The Pentagon, though, need not have worried.

“You can’t believe the progress,” General Vallely told Alan Colmes of Fox News upon his return. He predicted the insurgency would be “down to a few numbers” within months.

If you haven’t, go read it now.

Some Pentagon officials said they were well aware that some analysts viewed their special access as a business advantage. “Of course we realized that,” Mr. Krueger said. “We weren’t naïve about that.”

They also understood the financial relationship between the networks and their analysts. Many analysts were being paid by the “hit,” the number of times they appeared on TV. The more an analyst could boast of fresh inside information from high-level Pentagon “sources,” the more hits he could expect. The more hits, the greater his potential influence in the military marketplace, where several analysts prominently advertised their network roles.

“They have taken lobbying and the search for contracts to a far higher level,” Mr. Krueger said. “This has been highly honed.”

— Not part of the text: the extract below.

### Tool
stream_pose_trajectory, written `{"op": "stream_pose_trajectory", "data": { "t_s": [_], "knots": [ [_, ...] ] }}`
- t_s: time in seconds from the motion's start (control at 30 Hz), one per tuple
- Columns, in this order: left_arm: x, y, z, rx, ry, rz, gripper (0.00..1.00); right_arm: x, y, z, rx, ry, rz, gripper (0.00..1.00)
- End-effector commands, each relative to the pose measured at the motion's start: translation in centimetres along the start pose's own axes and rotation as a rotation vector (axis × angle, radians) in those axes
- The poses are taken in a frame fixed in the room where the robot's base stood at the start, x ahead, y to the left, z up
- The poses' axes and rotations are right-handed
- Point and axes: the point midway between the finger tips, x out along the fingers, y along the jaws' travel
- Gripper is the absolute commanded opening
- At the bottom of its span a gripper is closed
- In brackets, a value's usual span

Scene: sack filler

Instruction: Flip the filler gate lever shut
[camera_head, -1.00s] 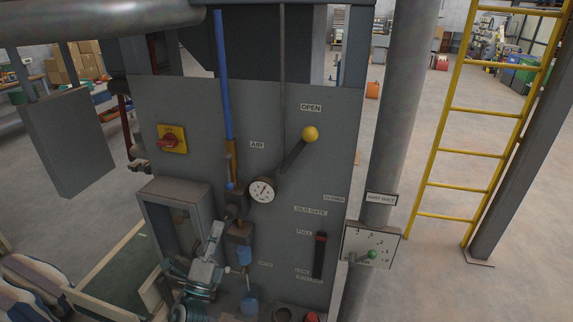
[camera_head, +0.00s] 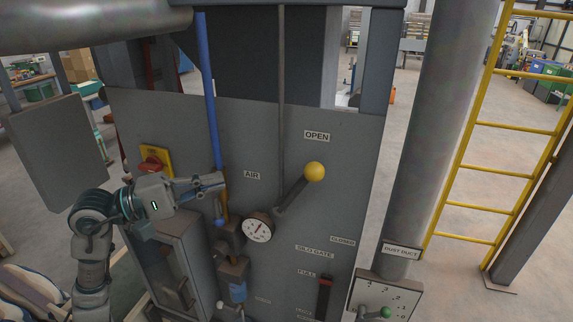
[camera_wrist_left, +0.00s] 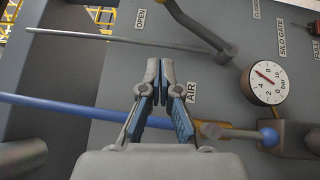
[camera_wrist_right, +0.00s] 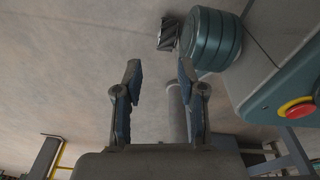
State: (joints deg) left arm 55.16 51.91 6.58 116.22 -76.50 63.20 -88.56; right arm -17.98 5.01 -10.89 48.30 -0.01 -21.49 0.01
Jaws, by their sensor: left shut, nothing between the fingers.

No doubt it was all very innocent.

Mr. Di Rita, though, said it never occurred to him that analysts might use their access to curry favor. Nor, he said, did the Pentagon try to exploit this dynamic. “That’s not something that ever crossed my mind,” he said. In any event, he argued, the analysts and the networks were the ones responsible for any ethical complications. “We assume they know where the lines are,” he said.